This year’s “Pirates Of The Caribbean” film is the fifth in the billion dollar franchise. Starting in 2003, Captain Jack Sparrow and the Black Pearl have gone on exciting and funny adventures. So much so that it seems too big to fail. The world of the pirates keeps audiences coming back for more, like a good book series you keep reading simply because there’s a new one out.
As with all previous “Pirates” films, “Salazar’s Revenge” stars Johnny Depp (“Rango,” “Transcendence”) as the incomparable Jack, drunk with rum and chasing after fame, women and gold, in any order that is most convenient for him at the moment.
Returning as well is Geoffrey Rush as Captain Hector Barbossa, fellow scoundrel and long time rival/ally of Jack. And joining them on this outing are Kaya Scodelario, Benton Thwaites and Academy Award winner Javier Bardem, a Royal Spanish Navy Captain who, along with his men, were cursed (naturally) to never leave the Devil’s Triangle, a portion of the sea where ships enter but never leave. He has a history with Jack of course, and when he finally gets the opportunity to free himself from the Triangle, he pursues Jack with a rage to rival Davy Jones’ own.
The attraction to most viewers would probably be Jack himself, his antics and misadventures. Or perhaps the daring sword fights and stunts. But also of note is that over the five movies, the filmmakers succeeded in a notable feat of world-building, and populating that world with things both dark and light, grave and humorous, precious and perilous. But all them are connected and bound by the sea.
The pirates have their own laws, their Pirate’s Code (which are to be thought of as more of guidelines than anything else). They have their differences but there is some honor among them. Not much, as audiences can see, but some.
However beyond the cannonballs and tattered Jolly Rogers flags lies a realm filled with mermaids, sea monsters, curses and dead men walking. It is a world both dark and enchanting, and therein lies the attraction of these movies. It brings you to a world both familiar and different.

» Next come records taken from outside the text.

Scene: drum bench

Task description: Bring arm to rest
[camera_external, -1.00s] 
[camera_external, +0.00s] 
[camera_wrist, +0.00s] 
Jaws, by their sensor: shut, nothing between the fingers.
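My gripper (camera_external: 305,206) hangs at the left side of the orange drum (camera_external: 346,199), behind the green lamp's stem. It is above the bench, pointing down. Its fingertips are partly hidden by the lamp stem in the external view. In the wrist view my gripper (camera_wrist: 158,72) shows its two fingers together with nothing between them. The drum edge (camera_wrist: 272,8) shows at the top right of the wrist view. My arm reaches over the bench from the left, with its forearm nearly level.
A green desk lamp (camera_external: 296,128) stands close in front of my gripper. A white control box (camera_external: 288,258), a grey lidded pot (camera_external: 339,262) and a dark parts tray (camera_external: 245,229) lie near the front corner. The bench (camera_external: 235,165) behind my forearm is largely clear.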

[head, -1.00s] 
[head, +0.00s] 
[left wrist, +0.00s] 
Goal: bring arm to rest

Effects-wise this marks the first time Industrial Light and Magic did not have a hand with the visual effects. The powerhouse effects house has been involved with the “Pirates” movies since its inception, but this time around it falls to Moving Picture Company, RodeoFX and Lola Visual Effects to pick up the slack. The sum of their work give us Salazar and his cursed men of the Spanish Navy that are frightening in their disembodiment, along with epic large scale water scenes and a flashback with young Jack.
If you really, really enjoy the franchise, this is a must-see. If you simply like the humor and wit and what have you, this movie is more of the same. We have a treasure to find, a young man and a comely damsel, Hector, and a Captain whom Jack crossed recently in the past. The details are new and different but beyond them, the elements are roughly the same. It is familiar and like the James Bond series, familiarity can be comforting.
The story unfolds in such a way that the major plot points from the previous films are closed and tied up, while at the same time it does not set up much for future installments. At first it was rumored that the fifth and sixth films were to be shot back-to-back but now it turns out the rumors were false, giving the impression that “Salazar’s Revenge” would be the last outing for good ol’ Cap’n Jack Sparrow. However, some reports have said that this was only the beginning of the end, possibly in a similar fashion to how “Fast And Furious 8” was the beginning of the end that culminates in “Fast 10.”
Should the high-seas adventures come to an end, I wouldn’t mind. Yes, the movies are fun and the action frantic and the effects epic, but overall, this chapter ends with everyone concerned in a good place. Anything more, unless very thoughtfully done, runs the risk of overstaying the franchise’s welcome in people’s lives.